Stated problem. Every line of the material below should be repeated exactly.

+++++

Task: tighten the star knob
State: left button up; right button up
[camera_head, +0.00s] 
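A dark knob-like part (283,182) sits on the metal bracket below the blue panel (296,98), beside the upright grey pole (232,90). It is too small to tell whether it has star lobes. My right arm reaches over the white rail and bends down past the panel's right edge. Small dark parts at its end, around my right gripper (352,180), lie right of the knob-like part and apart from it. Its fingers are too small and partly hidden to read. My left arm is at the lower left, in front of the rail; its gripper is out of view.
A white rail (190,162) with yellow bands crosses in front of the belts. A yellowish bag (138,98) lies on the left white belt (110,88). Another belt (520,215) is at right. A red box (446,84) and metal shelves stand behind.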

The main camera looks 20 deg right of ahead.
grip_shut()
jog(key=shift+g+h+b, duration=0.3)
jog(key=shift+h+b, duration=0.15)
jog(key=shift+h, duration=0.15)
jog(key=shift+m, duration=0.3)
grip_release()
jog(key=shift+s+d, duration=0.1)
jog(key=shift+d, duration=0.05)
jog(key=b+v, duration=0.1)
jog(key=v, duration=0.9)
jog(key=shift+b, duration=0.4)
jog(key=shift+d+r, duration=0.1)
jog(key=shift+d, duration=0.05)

+++++

Written answer.
Task: tighten the star knob
State: left button up; right button up
[camera_head, +0.00s] 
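A dark knob-like part (283,182) sits on the metal bracket below the blue panel (296,98), beside the upright grey pole (232,90). It is too small to tell whether it has star lobes. My right arm reaches over the white rail and bends down past the panel's right edge. Small dark parts at its end, around my right gripper (352,180), lie right of the knob-like part and apart from it. Its fingers are too small and partly hidden to read. My left arm is at the lower left, in front of the rail; its gripper is out of view.
A white rail (190,162) with yellow bands crosses in front of the belts. A yellowish bag (138,98) lies on the left white belt (110,88). Another belt (520,215) is at right. A red box (446,84) and metal shelves stand behind.

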The main camera looks 20 deg right of ahead.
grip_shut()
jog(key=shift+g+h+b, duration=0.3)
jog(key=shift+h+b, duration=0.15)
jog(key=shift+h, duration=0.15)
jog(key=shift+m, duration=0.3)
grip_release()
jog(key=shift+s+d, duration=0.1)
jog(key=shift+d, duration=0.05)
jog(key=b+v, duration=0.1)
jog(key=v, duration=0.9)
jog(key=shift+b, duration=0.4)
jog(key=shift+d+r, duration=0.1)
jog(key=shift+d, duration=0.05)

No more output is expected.